[TASK DIRECTIONS] Only the number is wanted: how many lines of the data contain "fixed"?
•••
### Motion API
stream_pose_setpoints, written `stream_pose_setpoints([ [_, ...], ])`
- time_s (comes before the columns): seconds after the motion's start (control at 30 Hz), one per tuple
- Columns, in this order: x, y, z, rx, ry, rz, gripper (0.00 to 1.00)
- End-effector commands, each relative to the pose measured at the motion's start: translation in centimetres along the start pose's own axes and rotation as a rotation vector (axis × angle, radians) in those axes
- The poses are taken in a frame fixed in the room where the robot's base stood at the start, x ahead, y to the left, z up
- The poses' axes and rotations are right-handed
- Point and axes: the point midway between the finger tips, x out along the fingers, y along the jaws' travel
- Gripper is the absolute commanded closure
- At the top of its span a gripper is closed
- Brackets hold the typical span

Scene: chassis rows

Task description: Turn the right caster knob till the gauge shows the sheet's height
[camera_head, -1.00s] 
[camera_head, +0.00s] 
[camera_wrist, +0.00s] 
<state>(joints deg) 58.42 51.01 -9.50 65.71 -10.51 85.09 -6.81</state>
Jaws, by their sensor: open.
•••
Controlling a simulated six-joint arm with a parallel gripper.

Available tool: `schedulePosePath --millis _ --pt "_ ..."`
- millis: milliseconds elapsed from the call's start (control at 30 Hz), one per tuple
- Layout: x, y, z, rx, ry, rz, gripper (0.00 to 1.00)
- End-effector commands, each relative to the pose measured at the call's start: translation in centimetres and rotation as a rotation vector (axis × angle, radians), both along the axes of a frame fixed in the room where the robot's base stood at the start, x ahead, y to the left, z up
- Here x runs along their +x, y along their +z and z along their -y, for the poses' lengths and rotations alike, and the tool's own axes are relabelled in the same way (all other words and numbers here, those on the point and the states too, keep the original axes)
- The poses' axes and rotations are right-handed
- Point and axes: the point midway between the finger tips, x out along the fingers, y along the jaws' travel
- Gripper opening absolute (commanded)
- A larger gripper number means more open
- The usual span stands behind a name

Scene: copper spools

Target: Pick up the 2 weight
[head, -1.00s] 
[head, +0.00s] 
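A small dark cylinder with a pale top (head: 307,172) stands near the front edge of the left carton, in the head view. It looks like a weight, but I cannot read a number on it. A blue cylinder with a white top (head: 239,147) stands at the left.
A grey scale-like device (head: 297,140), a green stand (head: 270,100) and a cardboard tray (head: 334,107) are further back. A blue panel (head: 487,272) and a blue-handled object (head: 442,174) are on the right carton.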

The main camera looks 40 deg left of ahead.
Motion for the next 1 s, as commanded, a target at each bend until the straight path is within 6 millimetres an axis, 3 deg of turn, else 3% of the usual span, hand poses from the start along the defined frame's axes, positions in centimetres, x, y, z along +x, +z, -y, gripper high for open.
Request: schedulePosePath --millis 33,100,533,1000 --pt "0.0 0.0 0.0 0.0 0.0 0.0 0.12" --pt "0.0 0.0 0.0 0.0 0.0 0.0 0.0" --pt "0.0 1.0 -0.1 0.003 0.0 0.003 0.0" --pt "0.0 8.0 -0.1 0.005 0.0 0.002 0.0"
•••
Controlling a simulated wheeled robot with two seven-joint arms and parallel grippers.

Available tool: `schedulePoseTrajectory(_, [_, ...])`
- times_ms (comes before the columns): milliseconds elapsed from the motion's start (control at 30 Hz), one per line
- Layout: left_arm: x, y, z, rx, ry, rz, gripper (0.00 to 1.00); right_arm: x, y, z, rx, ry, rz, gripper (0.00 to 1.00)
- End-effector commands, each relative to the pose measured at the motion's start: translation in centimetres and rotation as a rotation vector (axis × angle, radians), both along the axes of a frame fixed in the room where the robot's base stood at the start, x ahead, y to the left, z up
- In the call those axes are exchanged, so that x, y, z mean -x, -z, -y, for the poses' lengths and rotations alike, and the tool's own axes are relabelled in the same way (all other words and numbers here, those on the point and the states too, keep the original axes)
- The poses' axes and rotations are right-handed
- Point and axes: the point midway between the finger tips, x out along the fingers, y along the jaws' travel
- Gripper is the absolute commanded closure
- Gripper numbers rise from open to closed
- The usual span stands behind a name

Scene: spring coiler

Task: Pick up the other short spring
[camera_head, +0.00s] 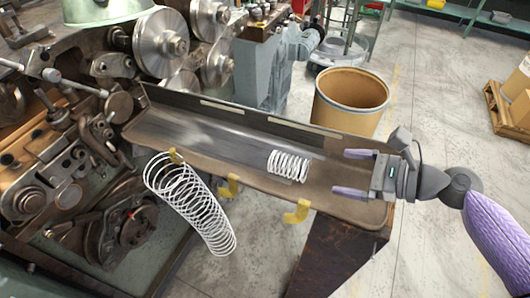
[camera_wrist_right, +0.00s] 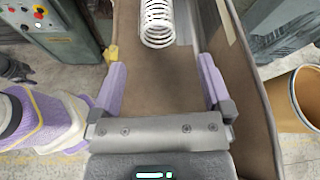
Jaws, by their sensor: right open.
•••
[FINAL RESULT] 3